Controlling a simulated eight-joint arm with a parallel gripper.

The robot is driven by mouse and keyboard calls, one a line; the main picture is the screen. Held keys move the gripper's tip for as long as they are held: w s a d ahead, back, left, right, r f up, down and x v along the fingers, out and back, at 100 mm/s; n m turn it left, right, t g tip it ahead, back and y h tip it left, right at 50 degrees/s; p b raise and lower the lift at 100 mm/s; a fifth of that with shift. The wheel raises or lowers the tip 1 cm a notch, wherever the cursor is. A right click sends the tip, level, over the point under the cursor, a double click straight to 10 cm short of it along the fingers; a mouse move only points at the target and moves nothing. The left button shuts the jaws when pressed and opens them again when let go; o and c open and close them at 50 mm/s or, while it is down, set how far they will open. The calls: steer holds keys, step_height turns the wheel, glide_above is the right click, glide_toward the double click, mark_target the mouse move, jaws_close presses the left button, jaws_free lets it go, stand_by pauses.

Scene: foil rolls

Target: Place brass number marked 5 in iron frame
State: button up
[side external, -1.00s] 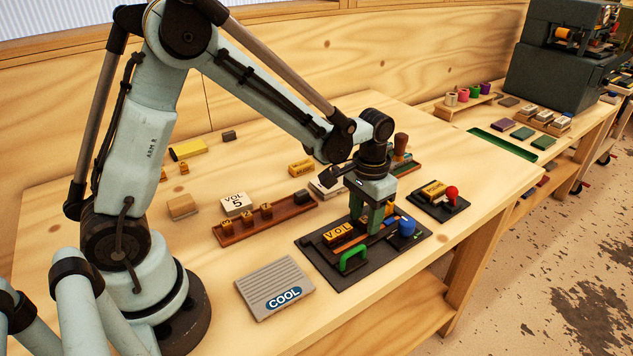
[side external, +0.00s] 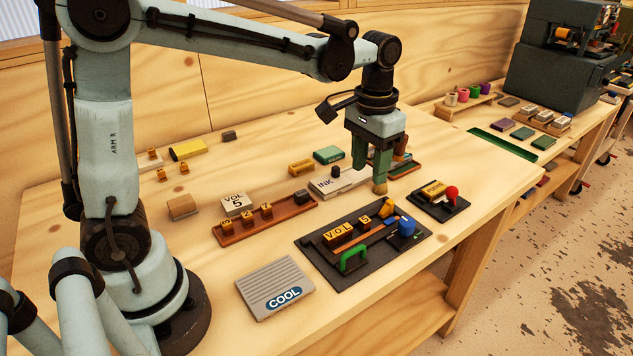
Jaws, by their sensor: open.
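The dark iron frame (side external: 322,268) lies flat near the front edge of the bench. Inside it sits a row of brass blocks marked VOL (side external: 339,234). Just right of them in the same row is a single brass piece (side external: 364,222) that looks like the number 5, though its mark is small. Another brass-coloured piece (side external: 387,208) sits at the frame's far end, tilted. My gripper (side external: 374,178) is open above the bench, behind the frame's far edge and clear of the brass row. I see nothing held between the fingers.
The frame carries a green handle (side external: 353,260) and a blue knob (side external: 406,227). A brown rack (side external: 285,215) with several brass pieces, a VOL 5 card (side external: 236,204), an INK box (side external: 330,185), a COOL pad (side external: 275,288) and a red-knobbed plate (side external: 428,204) stand around it.

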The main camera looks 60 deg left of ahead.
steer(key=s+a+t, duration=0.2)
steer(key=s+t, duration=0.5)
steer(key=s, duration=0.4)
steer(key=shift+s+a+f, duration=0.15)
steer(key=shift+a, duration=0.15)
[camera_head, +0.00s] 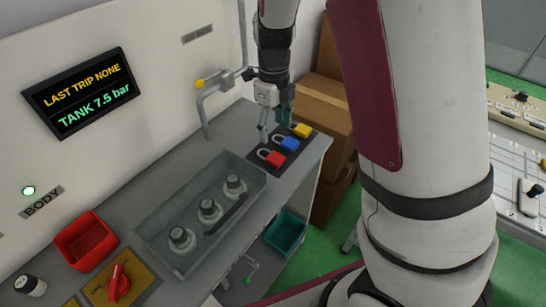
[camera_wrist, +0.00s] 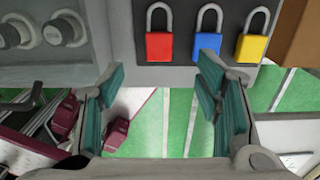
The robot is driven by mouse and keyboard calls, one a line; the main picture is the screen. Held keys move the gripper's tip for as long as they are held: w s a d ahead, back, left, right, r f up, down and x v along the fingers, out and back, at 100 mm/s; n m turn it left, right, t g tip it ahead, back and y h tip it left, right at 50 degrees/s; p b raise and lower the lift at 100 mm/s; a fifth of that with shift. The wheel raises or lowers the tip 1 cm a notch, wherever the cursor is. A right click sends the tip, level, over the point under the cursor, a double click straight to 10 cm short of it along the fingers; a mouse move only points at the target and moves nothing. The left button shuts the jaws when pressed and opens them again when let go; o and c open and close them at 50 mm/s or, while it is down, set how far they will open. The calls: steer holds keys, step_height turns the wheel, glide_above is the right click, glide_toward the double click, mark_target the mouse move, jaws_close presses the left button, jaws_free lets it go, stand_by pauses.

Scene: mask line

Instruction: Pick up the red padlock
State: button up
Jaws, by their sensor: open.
·····
— THE EXERCISE —
Return the records exactly. Don't carry the pictures over.

— ANSWER TO THE TASK —
Controlling a simulated eight-joint arm with a parallel gripper.

The robot is driven by mouse and keyboard calls, one a line; the main picture is the screen. Held keys move the gripper's tip for as long as they are held: w s a d ahead, back, left, right, r f up, down and x v along the fingers, out and back, at 100 mm/s; n m turn it left, right, t g tip it ahead, back and y h tip it left, right at 50 degrees/s; p b raise and lower the lift at 100 mm/s; a fifth of that with shift. The wheel raises or lowers the tip 1 cm a notch, wherever the cursor is. A right click sends the tip, level, over the point under the cursor, a double click straight to 10 cm short of it along the fingers; a mouse move only points at the target and moves nothing. The left button shuts the jaws when pressed and opens them again when let go; o and c open and close them at 50 mm/s or, while it is down, set how far they will open. The calls: steer holds keys, step_height turns the wheel, glide_above is the right click, glide_toward the double click, mark_target the mouse move, jaws_close presses the left button, jaws_free lets it go, stand_by pauses.

Scene: foil rolls

Target: Place brass number marked 5 in iron frame
State: button up
[side external, -1.00s] 
[side external, +0.00s] 
Jaws, by their sensor: open.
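The dark iron frame (side external: 322,268) lies flat near the front edge of the bench. Inside it sits a row of brass blocks marked VOL (side external: 339,234). Just right of them in the same row is a single brass piece (side external: 364,222) that looks like the number 5, though its mark is small. Another brass-coloured piece (side external: 387,208) sits at the frame's far end, tilted. My gripper (side external: 374,178) is open above the bench, behind the frame's far edge and clear of the brass row. I see nothing held between the fingers.
The frame carries a green handle (side external: 353,260) and a blue knob (side external: 406,227). A brown rack (side external: 285,215) with several brass pieces, a VOL 5 card (side external: 236,204), an INK box (side external: 330,185), a COOL pad (side external: 275,288) and a red-knobbed plate (side external: 428,204) stand around it.

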The main camera looks 60 deg left of ahead.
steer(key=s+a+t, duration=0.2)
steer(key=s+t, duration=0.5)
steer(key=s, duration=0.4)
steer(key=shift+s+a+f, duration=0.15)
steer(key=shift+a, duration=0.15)
[camera_head, +0.00s] 
[camera_wrist, +0.00s] 
The robot is driven by mouse and keyboard calls, one a line; the main picture is the screen. Held keys move the gripper's tip for as long as they are held: w s a d ahead, back, left, right, r f up, down and x v along the fingers, out and back, at 100 mm/s; n m turn it left, right, t g tip it ahead, back and y h tip it left, right at 50 degrees/s; p b raise and lower the lift at 100 mm/s; a fifth of that with shift. The wheel raises or lowers the tip 1 cm a notch, wherever the cursor is. A right click sends the tip, level, over the point under the cursor, a double click straight to 10 cm short of it along the fingers; a mouse move only points at the target and moves nothing. The left button shuts the jaws when pressed and opens them again when let go; o and c open and close them at 50 mm/s or, while it is down, set how far they will open. The calls: steer holds keys, step_height turns the wheel, glide_above is the right click, glide_toward the double click, mark_target the mouse move, jaws_close presses the left button, jaws_free lets it go, stand_by pauses.

Scene: mask line

Instruction: Pick up the red padlock
State: button up
Jaws, by their sensor: open.

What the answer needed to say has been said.